Yusuf's life consists of pleasant rituals--playing private games and gathering honey with his kind, wise father, Yakup (Erdal Besikcioglu), eating cozy meals with his family in their cabin--and not-so-pleasant ones, like going to school; Yusuf is a bright, open-minded, and imaginative child who loves to learn, but his struggle to read, particularly when it's aloud in front of the other, laughing and teasing children, causes him to lose out more often than not on the praise and little rewards the teacher, whom the little boy reveres, hands down to his students. The relationship between Yusuf and his father is privileged by Kaplanoglu, who slows down narrative time to near-stillness as Yusuf (along with us) takes in the majestic, serene forest where he and his father seek the honey that Yakup harvests and sells for the family's living. Under this benevolent, compassionate paternal tutelage, Yusuf observes the workings of the forest, the names and characteristics of the flowers and plants, and feels at one with his family and the natural world.

The loss of that oneness, that wholeness, and Yusuf's subsequent division within himself and lack of connection with the external world is the main dramatic/philosophical problem and through-line of the trilogy, and we find the first, irreparable crack in Yusuf's previously unified existence when a poor honey harvest and difficult economic circumstances force Yakup away from his family and home to seek richer supplies, and fails to return from the expedition with his comrades. Days go by; Yusuf senses that something is wrong and, despite his increasingly despondent mother's brave face, begins to be troubled (a state from which he will never fully return, at least not in any of the life stages we witness through the films). Has Yusuf's extremely vivid, meticulously imagined, strangely beautiful daydream of his father falling from a tree to his death in the course of work--which is the first thing we see in Bal, even before the film's opening credits--been a premonition? Did Yusuf's artistically visionary mind not only develop from the rift in his placid child's consciousness, but somehow actually cause that rift, as well, inviting the catalyzing tragedy that would transform him into a poet? In either case, Yusuf's becomes an artist because he is compelled by his prematurely broken-off childhood to attempt the impossible project of re-creating beauty from the broken pieces of a kind of inner mirror that once permanently reflected an existence so content, fulfilled, and whole that it did not need the consolation of art.

Kaplanoglu, retaining the trilogy's all-important art director, Nas Erayda, and bringing in cinematographer Baris Ozbicer for the first time, suffuses every frame with an almost hyperreal beauty; this is the world as it could only look in the memory of a childhood. There is an essential tinge of sadness around the edges of this world (essential because the sheer, overpowering beauty of every image could come to feel cloying or superficial without some kind of balance) that comes from the context of the trilogy's first two parts, in which we see Yusuf riven by the loss of the state of peace and practically suspended, endless time that Bal depicts. Ideally, this concluding film of Kaplanoglu's triad will be experienced as such, the end of a triple feature with Yumurta and Süt preceding it. Without prior knowledge of what will become of Yusuf, Bal's manifestation of the child he once was and the world as that child saw it--integrated, natural, fully present--could be too sweet, too pure, too perfect for your senses or your rationality to accommodate.

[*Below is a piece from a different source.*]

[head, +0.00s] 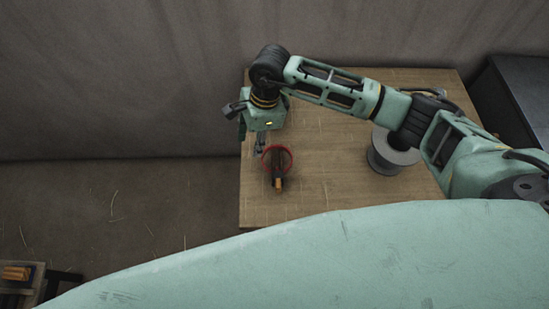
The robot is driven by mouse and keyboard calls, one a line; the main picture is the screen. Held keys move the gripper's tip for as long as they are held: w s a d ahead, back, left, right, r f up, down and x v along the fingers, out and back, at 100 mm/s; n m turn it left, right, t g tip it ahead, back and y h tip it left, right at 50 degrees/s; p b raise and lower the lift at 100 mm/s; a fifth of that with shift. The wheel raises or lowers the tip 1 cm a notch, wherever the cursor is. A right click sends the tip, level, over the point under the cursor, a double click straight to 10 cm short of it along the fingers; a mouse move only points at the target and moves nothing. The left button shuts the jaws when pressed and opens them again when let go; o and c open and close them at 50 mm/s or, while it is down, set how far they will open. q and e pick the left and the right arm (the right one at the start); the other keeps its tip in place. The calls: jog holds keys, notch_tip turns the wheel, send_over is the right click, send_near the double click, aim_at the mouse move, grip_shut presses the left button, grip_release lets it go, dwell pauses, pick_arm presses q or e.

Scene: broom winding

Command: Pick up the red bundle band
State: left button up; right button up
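The red bundle band (289,152) is a thin ring near the left side of the wooden table (325,190). A dark object with an orange-brown end (278,184) shows within and below the ring. I cannot tell whether the band is around it or only overlaps it in view. My right gripper (259,150) points down at the band's upper left edge. Its fingers look close together, but their gap and any contact with the band are too small to make out. My left gripper is out of view.
A grey spool (385,165) stands on the table to the right, partly behind my right arm. A dark cabinet (520,100) is at the far right. A small stand with orange-brown pieces (16,272) is at lower left. The table's front middle is clear.

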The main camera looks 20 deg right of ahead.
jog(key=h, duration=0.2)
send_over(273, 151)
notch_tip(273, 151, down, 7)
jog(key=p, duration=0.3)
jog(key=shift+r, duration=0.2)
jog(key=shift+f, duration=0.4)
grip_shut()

Olive Films' transfer of Bal onto DVD is beyond reproach. This is a movie that has been visually constructed with an eye to pristineness of its images' colors, light, and shadow in order to reflect the (lost) pristineness of the film's world, and there is not a single moment on this excellent transfer that undermines that aesthetic aim.


Like the rest of the films in the Yusuf trilogy, Bal has no non-diegetic music but plenty of minutely constructed natural and ambient soundscapes that create an indispensable layer of the film's texture, and the Dolby Digital 2.0 stereo soundtrack in which that sound design is presented here is true to the intentions of the artists who created it; full justice is done to all of the film's sonic content, down to crackle of a footfall in the forest or the rustling of leaves.




Bal brings Semih Kaplanoglu's Yusuf trilogy to a climax in every sense: It is both the end (or, rather, the beginning) of the reverse-chronological story and its artistic high point. Viewing it is like stepping into a perfect world of innocence and true in-the-moment existence and openness--the state of grace that exists before the fall in a story that the human imagination has placed so often at the root of its religious and psychological myths, it may not be going too far to call it universal. Watching this film is like catching a full-on glimpse of the Garden of Eden, but from the outside, with all the joy, longing, and sadness that springs from the deep, vivid re-envisioning of a perfection lost forever. Highly Recommended.